## WHAT TO WORK ON:
Quote exactly, and only, the lines from the one containing "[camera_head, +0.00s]" through the end of the material below. Skip pictures.
--- Begin COLLECTED DATA ---
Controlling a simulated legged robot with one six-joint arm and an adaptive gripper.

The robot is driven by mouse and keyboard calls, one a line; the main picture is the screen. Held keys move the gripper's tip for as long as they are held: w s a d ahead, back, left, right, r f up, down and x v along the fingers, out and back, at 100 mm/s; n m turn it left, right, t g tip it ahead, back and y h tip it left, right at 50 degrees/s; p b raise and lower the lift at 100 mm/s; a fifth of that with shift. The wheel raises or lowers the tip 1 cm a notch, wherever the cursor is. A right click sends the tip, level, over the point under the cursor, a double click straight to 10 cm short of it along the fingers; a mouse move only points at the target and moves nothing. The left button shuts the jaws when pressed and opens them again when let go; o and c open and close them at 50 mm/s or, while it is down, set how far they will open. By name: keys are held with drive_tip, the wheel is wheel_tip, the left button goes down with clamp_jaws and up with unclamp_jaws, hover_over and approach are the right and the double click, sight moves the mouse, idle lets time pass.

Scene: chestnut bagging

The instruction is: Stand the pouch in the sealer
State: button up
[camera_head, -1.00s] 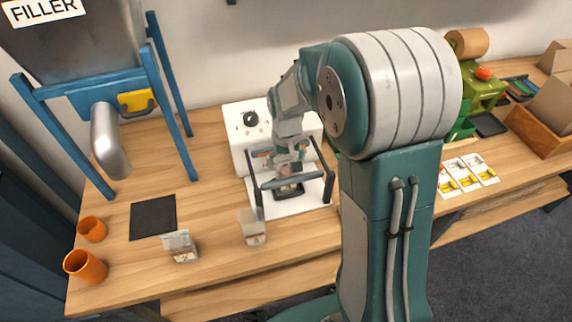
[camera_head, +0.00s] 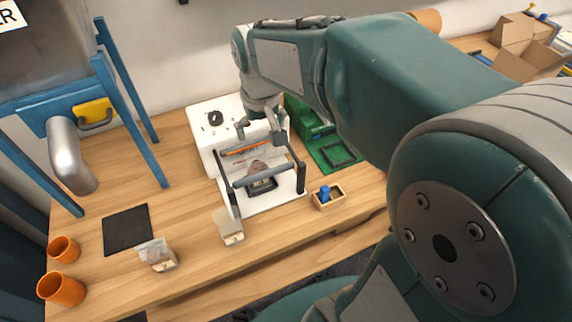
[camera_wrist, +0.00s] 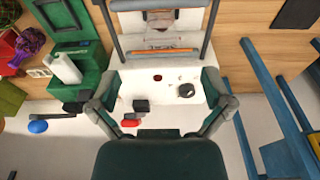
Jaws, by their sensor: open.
--- End COLLECTED DATA ---
## RESULT:
[camera_head, +0.00s] 
[camera_wrist, +0.00s] 
Jaws, by their sensor: open.

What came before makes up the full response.